The weakest and in fact, the most challenging part of my prototype is the ability to render components on the documentation website. Can I make the component render just as it was designed? Apart from just the look of it, can I make the component functional or at least offer an ability to make it functional?
List the areas in your thesis concept to further explore for:
Interaction
Is a Sketch plugin the best way?
What about tools apart from Sketch?
Design
The documentation website will be shipped with a default theme, what is the best way to extend or custom that theme to fit the design systems need.
Technical
Is static site generator the best way to go?
Can there be a better way to integrate a design and the Lona file?
What are existing attributes of your thesis concept to further refine and iterate?
I believe that the documentation website itself is the core of the concept. I need to architect in such a way that it is both adaptable and scalable.
What new areas have you not yet explored that are really essential? If they're not essential, can you rule them out to simplify your path moving forward?
I still need to explore more opportunities and case studies of previous attempts of automating the generation of style guide from CSS, SASS, etc for example like KSS and SassDoc. Also design tokens! A “design token” is an abstract bit of design language that normally becomes visible only when applied to more explicit patterns and components. For e.g.: Colors, fonts, scales, and grid-configurations. I still need to throughly think of the best way of handling them in the documentation.
In thinking about the user's experience what phases have you overly focused on? What parts of the experience have gone under-explored?
The plugin to export from a design tool is something that needs to be further explored since it may vary from tool to tool.
"A tool for defining design systems and using them to generate cross-platform UI code, Sketch files, images, and other artifacts." - source
How does Lona work?
A design system is defined in JSON as a collection of components, styles and data types. The specification for these files can be found in the docs.
Lona has 2 parts to it — Lona Studio, a GUI to work with these .component & JSON files & Lona Compiler which converts the files to UI code for various targets.
How can others benefit from Lona?
At the core of Lona is the .component and JSON files which specifies how and what of a component. This is essentially what your design system is built-up of and hence the translation from design to UI code is what makes Lona efficacious. The potential of Lona also makes it a very useful tool to document your design system.
Coming back to the prototype:
What's the problem?
A very crucial part of a DS is its documentation, without which it is very difficult to use one. For example, which colour to use when? or when to use a solid button vs outlined button?
In my prototype proposal I talk about how documenting design systems is a problem and needs to be tackled.
The current scenario from design to documentation is very time consuming and inefficient, to put it visually, like this:
There is only a connection between your designs and its documentation.
There are few things that don't work here:
Development: Like I said there is only a connection between the designs and its documentation, but no overlap or intersection of its content. And because of this you have to get into code and build the documentation. Hence it is a manual process, hence lengthening the entire process.

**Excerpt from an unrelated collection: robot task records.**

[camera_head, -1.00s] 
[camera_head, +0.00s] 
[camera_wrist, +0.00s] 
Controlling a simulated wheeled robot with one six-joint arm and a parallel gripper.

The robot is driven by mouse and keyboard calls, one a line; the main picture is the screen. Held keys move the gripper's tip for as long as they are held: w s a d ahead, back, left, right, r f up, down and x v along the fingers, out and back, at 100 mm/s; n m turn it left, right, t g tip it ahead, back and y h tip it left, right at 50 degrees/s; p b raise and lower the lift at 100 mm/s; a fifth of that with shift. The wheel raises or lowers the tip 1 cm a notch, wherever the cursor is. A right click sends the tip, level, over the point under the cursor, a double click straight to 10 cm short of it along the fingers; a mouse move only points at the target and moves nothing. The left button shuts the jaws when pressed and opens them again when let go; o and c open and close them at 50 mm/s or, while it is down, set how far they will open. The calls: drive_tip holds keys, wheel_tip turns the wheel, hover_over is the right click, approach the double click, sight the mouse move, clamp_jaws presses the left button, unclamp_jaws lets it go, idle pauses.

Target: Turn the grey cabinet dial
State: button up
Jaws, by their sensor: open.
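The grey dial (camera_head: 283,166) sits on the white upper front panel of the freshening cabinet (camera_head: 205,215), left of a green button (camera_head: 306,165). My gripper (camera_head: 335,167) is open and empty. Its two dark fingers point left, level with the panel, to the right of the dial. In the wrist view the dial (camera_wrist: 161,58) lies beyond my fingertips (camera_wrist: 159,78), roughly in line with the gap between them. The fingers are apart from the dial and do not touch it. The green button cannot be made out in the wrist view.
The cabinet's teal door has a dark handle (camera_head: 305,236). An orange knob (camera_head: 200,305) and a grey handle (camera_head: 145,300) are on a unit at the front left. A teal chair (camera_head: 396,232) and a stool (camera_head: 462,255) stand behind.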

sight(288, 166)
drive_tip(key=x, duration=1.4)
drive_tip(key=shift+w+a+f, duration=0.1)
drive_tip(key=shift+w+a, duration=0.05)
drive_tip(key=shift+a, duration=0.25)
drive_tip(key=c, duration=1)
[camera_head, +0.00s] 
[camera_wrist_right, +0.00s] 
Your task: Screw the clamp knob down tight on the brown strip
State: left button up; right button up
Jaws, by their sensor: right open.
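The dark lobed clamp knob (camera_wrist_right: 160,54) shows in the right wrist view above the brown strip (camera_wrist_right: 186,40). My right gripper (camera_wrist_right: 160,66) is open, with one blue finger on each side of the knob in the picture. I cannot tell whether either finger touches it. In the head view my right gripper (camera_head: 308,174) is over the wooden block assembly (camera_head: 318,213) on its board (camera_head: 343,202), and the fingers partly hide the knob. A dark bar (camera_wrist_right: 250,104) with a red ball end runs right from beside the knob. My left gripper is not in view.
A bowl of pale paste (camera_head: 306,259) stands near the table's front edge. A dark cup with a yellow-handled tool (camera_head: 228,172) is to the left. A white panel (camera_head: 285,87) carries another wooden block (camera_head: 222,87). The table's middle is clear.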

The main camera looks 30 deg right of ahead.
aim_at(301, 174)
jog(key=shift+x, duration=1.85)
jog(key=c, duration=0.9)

Customization: if you use a tool like Brand.ai or Frontify, there are very similar to Squarespace or any hosted service, you can't get complete control over your documentation's look n feel or even functionality.
Time: documentation is crucial but often either neglected, pushed to later sprints or often outdated.
Hypothesis
I believe that if I make a tool that can integrate with the design softwares, then designers will be able to document their design system conveniently.
Solution
Docur - A tool for documenting design systems to educate teams about design and implementation guidelines.
How does it work?
Step 1: Export
Export your designs from the design library/UI Kit.

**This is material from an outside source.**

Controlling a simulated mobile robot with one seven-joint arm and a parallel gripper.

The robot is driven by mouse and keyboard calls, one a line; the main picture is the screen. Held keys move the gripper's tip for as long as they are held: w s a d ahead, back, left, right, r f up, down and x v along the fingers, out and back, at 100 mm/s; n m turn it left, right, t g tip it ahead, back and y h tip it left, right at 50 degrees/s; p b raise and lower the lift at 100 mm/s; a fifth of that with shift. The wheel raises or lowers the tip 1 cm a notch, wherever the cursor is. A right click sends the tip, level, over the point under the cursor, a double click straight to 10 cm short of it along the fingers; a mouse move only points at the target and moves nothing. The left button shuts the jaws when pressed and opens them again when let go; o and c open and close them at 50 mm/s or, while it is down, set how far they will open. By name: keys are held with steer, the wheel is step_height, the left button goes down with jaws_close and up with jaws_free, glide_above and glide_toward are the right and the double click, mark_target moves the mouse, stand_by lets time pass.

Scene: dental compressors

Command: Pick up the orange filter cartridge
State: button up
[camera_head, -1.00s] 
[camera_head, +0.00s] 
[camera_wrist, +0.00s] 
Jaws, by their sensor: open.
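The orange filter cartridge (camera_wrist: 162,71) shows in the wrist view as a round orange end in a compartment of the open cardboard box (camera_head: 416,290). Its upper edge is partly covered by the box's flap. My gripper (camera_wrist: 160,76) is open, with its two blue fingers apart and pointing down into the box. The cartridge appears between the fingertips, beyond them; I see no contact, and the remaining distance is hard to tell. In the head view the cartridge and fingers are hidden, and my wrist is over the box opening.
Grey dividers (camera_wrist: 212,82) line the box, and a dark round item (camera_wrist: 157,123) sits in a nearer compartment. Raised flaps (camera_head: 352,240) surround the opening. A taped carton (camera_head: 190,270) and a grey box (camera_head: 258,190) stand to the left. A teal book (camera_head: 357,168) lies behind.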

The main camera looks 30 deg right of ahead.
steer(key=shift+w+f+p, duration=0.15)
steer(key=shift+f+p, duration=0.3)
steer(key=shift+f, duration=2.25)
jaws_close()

This will generate a Lona data file that we saw above 👆.
Step 2: Copy to Docur
Docur directory structure
Step 3: Generate documentation
The documentation
Benefits
Docur is not a cloud-hosted solution or even dependent on the design software in-order to work, it integrates with any tool that can generate the data file for it to work.
Docur is smart enough to parse the data files as long as they follow a predefined specification.
Docur's website is a bunch of static code, pretty easy to understand and learn, that makes it possible to easily customise and extend its functionality.
If you choose not to dive deep into code, that's fine, the documentation is simply written in Markdown and hence is nothing barebones or time consuming like raw HTML.